▶ INSTRUCTION
Transcribe every line of the records verbatim.

Rows from a robot dataset
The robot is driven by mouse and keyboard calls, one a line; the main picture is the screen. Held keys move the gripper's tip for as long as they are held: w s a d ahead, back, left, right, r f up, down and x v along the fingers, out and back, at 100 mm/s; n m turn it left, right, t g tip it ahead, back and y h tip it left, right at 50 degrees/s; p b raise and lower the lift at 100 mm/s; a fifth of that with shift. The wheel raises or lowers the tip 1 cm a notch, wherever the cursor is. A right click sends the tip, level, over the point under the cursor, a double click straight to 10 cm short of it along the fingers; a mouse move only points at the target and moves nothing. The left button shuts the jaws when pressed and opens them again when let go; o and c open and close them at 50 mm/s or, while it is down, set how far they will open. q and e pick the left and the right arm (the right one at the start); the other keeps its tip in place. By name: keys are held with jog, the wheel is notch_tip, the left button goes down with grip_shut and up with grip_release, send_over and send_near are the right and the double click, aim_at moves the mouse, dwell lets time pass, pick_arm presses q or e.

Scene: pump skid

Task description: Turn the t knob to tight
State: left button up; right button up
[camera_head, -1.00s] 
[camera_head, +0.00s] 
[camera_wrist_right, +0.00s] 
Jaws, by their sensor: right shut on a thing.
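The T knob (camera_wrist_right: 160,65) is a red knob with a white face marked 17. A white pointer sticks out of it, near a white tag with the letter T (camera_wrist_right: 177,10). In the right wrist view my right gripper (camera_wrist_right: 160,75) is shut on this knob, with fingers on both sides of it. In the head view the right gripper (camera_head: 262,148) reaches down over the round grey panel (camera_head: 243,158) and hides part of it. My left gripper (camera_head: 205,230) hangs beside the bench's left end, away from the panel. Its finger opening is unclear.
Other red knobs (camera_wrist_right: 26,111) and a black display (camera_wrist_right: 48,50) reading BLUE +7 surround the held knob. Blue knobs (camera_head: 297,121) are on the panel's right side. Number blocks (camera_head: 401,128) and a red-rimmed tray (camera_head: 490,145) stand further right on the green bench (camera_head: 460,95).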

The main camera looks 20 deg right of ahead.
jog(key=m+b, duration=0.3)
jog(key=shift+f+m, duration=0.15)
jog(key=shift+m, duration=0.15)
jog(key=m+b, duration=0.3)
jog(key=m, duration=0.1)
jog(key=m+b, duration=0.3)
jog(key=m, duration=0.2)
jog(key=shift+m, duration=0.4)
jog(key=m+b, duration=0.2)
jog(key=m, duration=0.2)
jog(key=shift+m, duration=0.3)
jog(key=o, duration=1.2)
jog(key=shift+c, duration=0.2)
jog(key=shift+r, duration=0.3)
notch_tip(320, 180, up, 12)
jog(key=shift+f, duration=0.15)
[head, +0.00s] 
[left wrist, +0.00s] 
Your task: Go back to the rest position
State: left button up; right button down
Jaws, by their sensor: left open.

▶ SOLUTION TO THIS PROBLEM
The robot is driven by mouse and keyboard calls, one a line; the main picture is the screen. Held keys move the gripper's tip for as long as they are held: w s a d ahead, back, left, right, r f up, down and x v along the fingers, out and back, at 100 mm/s; n m turn it left, right, t g tip it ahead, back and y h tip it left, right at 50 degrees/s; p b raise and lower the lift at 100 mm/s; a fifth of that with shift. The wheel raises or lowers the tip 1 cm a notch, wherever the cursor is. A right click sends the tip, level, over the point under the cursor, a double click straight to 10 cm short of it along the fingers; a mouse move only points at the target and moves nothing. The left button shuts the jaws when pressed and opens them again when let go; o and c open and close them at 50 mm/s or, while it is down, set how far they will open. q and e pick the left and the right arm (the right one at the start); the other keeps its tip in place. By name: keys are held with jog, the wheel is notch_tip, the left button goes down with grip_shut and up with grip_release, send_over and send_near are the right and the double click, aim_at moves the mouse, dwell lets time pass, pick_arm presses q or e.

Scene: pump skid

Task description: Turn the t knob to tight
State: left button up; right button up
[camera_head, -1.00s] 
[camera_head, +0.00s] 
[camera_wrist_right, +0.00s] 
Jaws, by their sensor: right shut on a thing.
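The T knob (camera_wrist_right: 160,65) is a red knob with a white face marked 17. A white pointer sticks out of it, near a white tag with the letter T (camera_wrist_right: 177,10). In the right wrist view my right gripper (camera_wrist_right: 160,75) is shut on this knob, with fingers on both sides of it. In the head view the right gripper (camera_head: 262,148) reaches down over the round grey panel (camera_head: 243,158) and hides part of it. My left gripper (camera_head: 205,230) hangs beside the bench's left end, away from the panel. Its finger opening is unclear.
Other red knobs (camera_wrist_right: 26,111) and a black display (camera_wrist_right: 48,50) reading BLUE +7 surround the held knob. Blue knobs (camera_head: 297,121) are on the panel's right side. Number blocks (camera_head: 401,128) and a red-rimmed tray (camera_head: 490,145) stand further right on the green bench (camera_head: 460,95).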

The main camera looks 20 deg right of ahead.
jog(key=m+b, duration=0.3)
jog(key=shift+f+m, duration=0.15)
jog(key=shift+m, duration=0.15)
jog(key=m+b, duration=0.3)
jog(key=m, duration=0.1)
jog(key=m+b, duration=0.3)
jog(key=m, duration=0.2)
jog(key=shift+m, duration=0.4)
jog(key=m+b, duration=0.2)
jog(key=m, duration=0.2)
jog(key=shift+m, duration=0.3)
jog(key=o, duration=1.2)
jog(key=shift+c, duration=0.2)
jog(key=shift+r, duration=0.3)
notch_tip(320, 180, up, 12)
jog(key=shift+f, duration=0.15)
[head, +0.00s] 
[left wrist, +0.00s] 
Your task: Go back to the rest position
State: left button up; right button down
Jaws, by their sensor: left open.

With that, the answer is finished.